Unabated by Ryan Field

Title: Unabated

Author: Ryan Field

Genre: Erotic Romance

Length: Novel (199pgs)

Publisher: Ryan Field Press (28th April 2016)

Heat Level: Moderate

Heart Rating: ♥♥♥♥ 4 Hearts

Blurb: Danny and Vince have an almost perfect gay marriage in New York, and then they move to a small gay enclave in the suburbs of Pennsylvania where they discover something interesting: most of the older gay couples have open marriages. Danny and Vince are still in their twenties, and everything about their lives is new and exciting. So when they leave New York to be closer to Vince’s job as a TV weather person in Pennsylvania, they discover they’re interested in exploring the possibilities of an open gay marriage, too. In the midst of all this “adulting,” from being first time homeowners to buying a new car, the changes Danny and Vince experience in the small town of Penn’s Grant lead them to new sexual and emotional experiences they never had in New York. They not only meet gay couples who have been together for decades, but a few who have been leading double lives and hiding deep dark secrets that have ruled their lives. Thanks to his new open gay marriage, Danny discovers a few secrets about his own strong desires for men he never knew existed. Will their open gay marriage ruin them both forever, or will it wind up bringing them closer together? And will the move to Penn’s Grant turn them into the small town gay couple they never wanted to become in the first place?

ISBN: 9781311942876

Product Link: Amazon US | Amazon UK 

Reviewer: Napoleon A. Chase

Review: While swingers are far from my preferred genre, I jumped on this book for the opportunity to read something written both by and for the actual members of the gay/mlm community. What Field advertises is a story of identity/sexual exploration, self-discovery, double lives, growth as gay men, and some teasings of gay history. This is what I’ll be paying the most attention to.
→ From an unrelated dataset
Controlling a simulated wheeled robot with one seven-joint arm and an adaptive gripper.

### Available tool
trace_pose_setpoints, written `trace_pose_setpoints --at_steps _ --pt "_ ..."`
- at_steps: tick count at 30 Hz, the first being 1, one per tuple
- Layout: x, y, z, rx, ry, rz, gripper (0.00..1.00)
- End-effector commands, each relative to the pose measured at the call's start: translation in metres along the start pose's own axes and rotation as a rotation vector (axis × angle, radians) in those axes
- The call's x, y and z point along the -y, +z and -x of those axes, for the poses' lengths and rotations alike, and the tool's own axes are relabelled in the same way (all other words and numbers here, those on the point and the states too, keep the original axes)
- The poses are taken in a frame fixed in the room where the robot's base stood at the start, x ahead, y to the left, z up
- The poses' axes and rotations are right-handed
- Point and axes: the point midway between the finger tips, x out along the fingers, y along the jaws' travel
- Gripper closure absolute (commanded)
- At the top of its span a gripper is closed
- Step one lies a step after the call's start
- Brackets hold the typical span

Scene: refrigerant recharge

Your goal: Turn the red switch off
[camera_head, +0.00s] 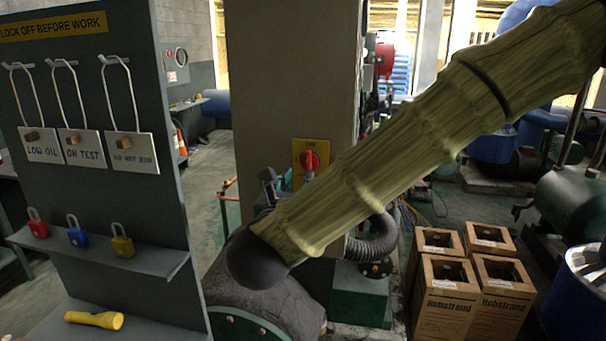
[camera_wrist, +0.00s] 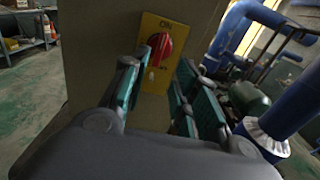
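The red switch (camera_wrist: 161,47) is a rotary knob on a yellow plate (camera_wrist: 149,82) fixed to a beige pillar (camera_wrist: 95,40). The word ON shows above the knob in the wrist view; I cannot tell the knob's exact setting. The switch also shows in the head view (camera_head: 311,160), on its yellow plate. My gripper (camera_wrist: 158,92) is open and empty, its teal-padded fingers spread to the left and right below the knob, apart from it as far as I can see. In the head view my gripper (camera_head: 285,184) is partly hidden behind my arm.
A dark lockout board (camera_head: 170,120) with hanging tags, padlocks and a yellow flashlight (camera_head: 95,320) stands at the left. Cardboard boxes (camera_head: 446,310) stand on the floor at the right. Blue pipes (camera_wrist: 225,40) and a green tank (camera_head: 575,205) are further right.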

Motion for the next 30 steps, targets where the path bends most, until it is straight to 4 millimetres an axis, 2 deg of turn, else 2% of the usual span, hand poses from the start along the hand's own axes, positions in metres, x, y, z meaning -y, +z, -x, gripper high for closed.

The first tidbit that strikes me is that Danny works as a freelance writer, to which I smirk and announce, “hashtag own voices” while my partner is trying to sleep (sorry partner!). To be fair, I give TV shit about that all the time, too.

There’s a certain ache of recognition in just hearing some dynamics of your own relationship described. I hear from people in heterosexual relationships who haven’t so much as kissed in years, who don’t have any clue how to initiate intimacy let alone sex. Meanwhile, 10 pages in: yep, there’s the middle-of-convo buttgrab of a regular couple who hasn’t had the chance to forget what oral feels like (or what it’s like to take advantage of a stairwell). Thank fuck.

I am grateful for the way race was addressed in this: frankly, respectfully, and without sugaring up how the average person actually *does* address race.

Our narrator has a subtle hand at introducing the things that annoy the fuck out of him but he doesn’t want to say outright. The battle of following his family of origin’s rules is both intriguing and familiar.

The politics are believable, both to the tune of laughs and sighs.

I am not Romani, and I am not sure how the American Romani experience differs from elsewhere or if the author is Romani. If Field is not, he’s treaded into some disappointingly face-palming levels of stereotyping here. If he is, well, we’ve all internalized shit we’re told about ourselves, but it sucks when we start inflicting it on our own communities, too.

I got a kick out of Nick’s “detective” story arch.

Speaking of Nick, minor nitpick: always double-check who “Nick” really is. It seems like the author might have planned him in two different roles than he eventually ended up in, and that that slipped through editing.

Four stars and recommending to my friends, even if Danny never does realize how awesome pickup trucks are. Delightful read.